Jakarta –
Kostum defile opening ceremony Olimpiade 2024 untuk atlet Indonesia merujuk pakaian adat Jawa. Desainer Didit Hediprasetyo menyebut terinspirasi Raden Saleh, siapakah sosok itu?
Pakaian itu dirilis lewat Instagram @timindonesiaofficial pada Jumat (26/7/2024). Kostum atlet pria beskap denim dipadu celana putih, sedangkan untuk atlet putri kebaya kutubaru merah dipasangkan dengan celana putih.
“Desain terinspirasi dari sosok Raden Saleh, pelukis pionir beraliran Romantisme asal Jawa. Perjalanannya dari Jawa Tengah sampai ke istana-istana Eropa pada abad ke-19 mencerminkan kebangkitan bangsa Indonesia di kancah internasional yang kini menghiasi dinding Rijksmuseum dan Louvre,” begitulah keterangan dalam Instagram itu.
Sementara itu, Didit mengatakan kostum tersebut menjadi perwujudan kebanggaan, semangat, dan ketangguhan bangsa Indonesia. “Sekaligus memastikan bahwa setiap atlet muncul dan menjadi diri mereka yang terbaik saat berkompetisi di panggung dunia,” kata Didit.
Siapa Raden Saleh? Dan, adakah hubungannya dengan kebangkitan indonesia?
Dikutip dari laman Kemendikbud, Jumat (26/7/2024) Raden Saleh Sjarief Bustaman (1811-1880) adalah bumiputra Jawa pertama yang mendapatkan privilese untuk belajar melukis di Eropa atas beasiswa pemerintah Belanda. Sejumlah penulis dan peneliti menyebutnya sebagai ‘manusia modern’ Jawa pertama yang memiliki pola pikir ala Barat.
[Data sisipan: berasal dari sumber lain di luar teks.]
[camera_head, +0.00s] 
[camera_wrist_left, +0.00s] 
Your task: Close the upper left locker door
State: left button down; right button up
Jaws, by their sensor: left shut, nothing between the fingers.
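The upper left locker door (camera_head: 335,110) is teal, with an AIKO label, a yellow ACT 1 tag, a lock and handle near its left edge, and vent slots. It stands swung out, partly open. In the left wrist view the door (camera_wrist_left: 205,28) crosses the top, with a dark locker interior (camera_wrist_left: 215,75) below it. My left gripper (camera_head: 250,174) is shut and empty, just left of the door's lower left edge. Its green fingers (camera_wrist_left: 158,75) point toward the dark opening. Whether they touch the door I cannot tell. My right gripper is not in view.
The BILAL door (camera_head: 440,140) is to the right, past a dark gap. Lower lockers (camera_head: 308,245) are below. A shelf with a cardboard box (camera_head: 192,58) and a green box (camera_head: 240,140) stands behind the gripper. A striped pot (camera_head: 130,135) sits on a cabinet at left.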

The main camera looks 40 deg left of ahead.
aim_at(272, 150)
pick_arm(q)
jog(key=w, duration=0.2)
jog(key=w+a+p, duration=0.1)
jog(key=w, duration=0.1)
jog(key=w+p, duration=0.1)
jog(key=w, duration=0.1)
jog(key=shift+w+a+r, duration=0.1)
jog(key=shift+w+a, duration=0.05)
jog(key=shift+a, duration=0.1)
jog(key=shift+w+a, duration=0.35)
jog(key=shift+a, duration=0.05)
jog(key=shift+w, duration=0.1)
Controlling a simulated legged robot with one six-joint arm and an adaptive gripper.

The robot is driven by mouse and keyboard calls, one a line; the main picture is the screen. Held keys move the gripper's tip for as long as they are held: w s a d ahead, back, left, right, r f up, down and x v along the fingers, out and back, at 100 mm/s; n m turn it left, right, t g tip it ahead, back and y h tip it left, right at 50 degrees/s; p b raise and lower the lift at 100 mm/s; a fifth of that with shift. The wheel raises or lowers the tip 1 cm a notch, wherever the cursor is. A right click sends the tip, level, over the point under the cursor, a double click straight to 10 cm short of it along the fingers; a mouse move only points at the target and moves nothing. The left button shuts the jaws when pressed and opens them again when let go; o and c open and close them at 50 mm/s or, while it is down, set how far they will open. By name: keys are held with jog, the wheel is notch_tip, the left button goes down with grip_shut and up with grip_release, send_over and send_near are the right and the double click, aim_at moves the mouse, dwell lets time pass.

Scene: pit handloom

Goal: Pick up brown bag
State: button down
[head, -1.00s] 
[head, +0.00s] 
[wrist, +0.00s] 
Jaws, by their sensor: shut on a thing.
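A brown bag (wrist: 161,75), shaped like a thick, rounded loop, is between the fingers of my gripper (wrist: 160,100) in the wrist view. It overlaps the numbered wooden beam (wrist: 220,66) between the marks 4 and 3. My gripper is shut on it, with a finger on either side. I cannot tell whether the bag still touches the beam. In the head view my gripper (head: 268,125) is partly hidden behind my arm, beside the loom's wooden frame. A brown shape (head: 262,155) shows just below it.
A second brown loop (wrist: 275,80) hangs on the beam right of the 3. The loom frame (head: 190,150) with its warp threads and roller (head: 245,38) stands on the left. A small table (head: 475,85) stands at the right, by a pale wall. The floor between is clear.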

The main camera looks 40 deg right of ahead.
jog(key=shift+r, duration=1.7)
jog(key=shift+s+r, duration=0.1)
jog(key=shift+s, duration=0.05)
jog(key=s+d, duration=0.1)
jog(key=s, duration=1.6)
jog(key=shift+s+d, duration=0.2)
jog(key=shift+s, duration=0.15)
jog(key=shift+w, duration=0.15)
Dia menghabiskan 25 tahun masa hidupnya di Eropa (Belanda, Jerman, Prancis, Italia, Inggris) dalam pergaulan di kalangan elit aristrokat dan intelektual. Selain pelukis, Raden Saleh juga dikenal sebagai kolektor dokumen etnografi dan arkeologi, arsitek, paleontolog, perancang pertamanan, pendiri berbagai taman marga satwa, serta perancang busana.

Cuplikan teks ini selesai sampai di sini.